I believe that bringing revolution is not possible as long as latest standards of education are not met. I believe that if our entire system is restructured, in which teaching computer skills is mandatory, Pakistan will soon become a world leader in providing the best education to youth. Hammad Safii
Bilal Khan, a political science student twice Safi’s age who came to listen to his speech, said the boy wonder had had a profound effect on him.
“A few months ago I was really disappointed with life… I was (thinking) about suicide, because there are no jobs and no success in life,” he told AFP.
“Then I saw a movie of Hammad Safi.
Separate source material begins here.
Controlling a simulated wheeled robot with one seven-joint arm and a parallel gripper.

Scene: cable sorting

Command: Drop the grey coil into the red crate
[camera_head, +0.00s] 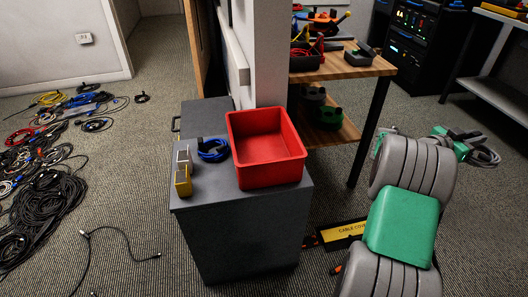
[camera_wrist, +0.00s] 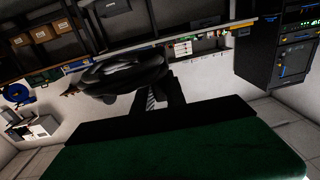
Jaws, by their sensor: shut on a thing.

I thought, if an 11-year-old child can do anything, why can’t I?”
Online comments also shower him with praise.
“People love him because he’s just talking, he’s a hit every time,” says Samiullah Waqil, one of his former English teachers.
Safi’s youth and precociousness seem to form part of the enchantment. But he is also seen as presenting a positive image of Pakistan, one that resonates powerfully with his listeners.
Discussing Allama Iqbal, a renowned poet widely regarded as having inspired the movement to create Pakistan, Safi says: “If he had not been there, I or anyone else would surely be cleaning the toilet in the house of an Englishman.”
At USECS, the faculty see him as a “nanha professor”, or little teacher; a protege who could go on to great things one day – though what, exactly, they are looking for from him remains undefined.
Safi was studying at a traditional school but also taking English classes at USECS, where he was quickly noticed for his “phenomenal self-confidence”, says director Ammer Sohail.
Shortly afterwards, he left his school to be full-time at USECS, continuing his English studies and embarking on his motivational career.
The university, made up largely of working-class students, now has Safi offer motivational lectures each week, in addition to his growing internet fanbase.
I don’t get bored, I enjoy it a lot. There are so many students. I teach them, I give them lectures, I have a lot of fun. Behind my success is my teachers’ hands, their hard work. Hammad Safii
His “job”, says Sohail, is to encourage the poorer students, “to give them hope, so that they break their glass ceiling” in a country with glaring education inequality, where more than 40% of the population is illiterate, according to UN data.
“We want it to spread this education awareness to the whole country,” he says emphatically.
Safi’s father, a wealthy 48-year-old businessman from Peshawar named Abdul Rehman Khan, agrees.
“He is not on ordinary child,” he explains. “People have seen something in him. I have myself seen abilities in him. That’s why I have appointed special teachers for him. I want him to become a special leader.
“I’m very proud… For his abilities, for his intelligence, he is God-gifted.”
Safi repeats the sentiment, though sometimes he gives the impression of doing so by rote.
I want to give this message to the world that we are not terrorists and I am the proof of that. We have talent in our country, we have everything, we only need to work hard. Hammad Safii
“I am an inspiration, not only for Pakistan, but for the world. I inspire the entire universe,” he tells AFP, without blinking. He sometimes studies “10 to 12 hours in a row,” according to his professors.
But Bakht Zaman, a professor at Peshawar University, who attended a lecture later shared widely on YouTube, worries.
“Where’s the child in him? He’s gone, because he thinks above his age,” he says.
“This talented child is a good motivational coach” but “he lacks intellectual depth,” he notes. “He can become what they want to do with him, but it will take time.”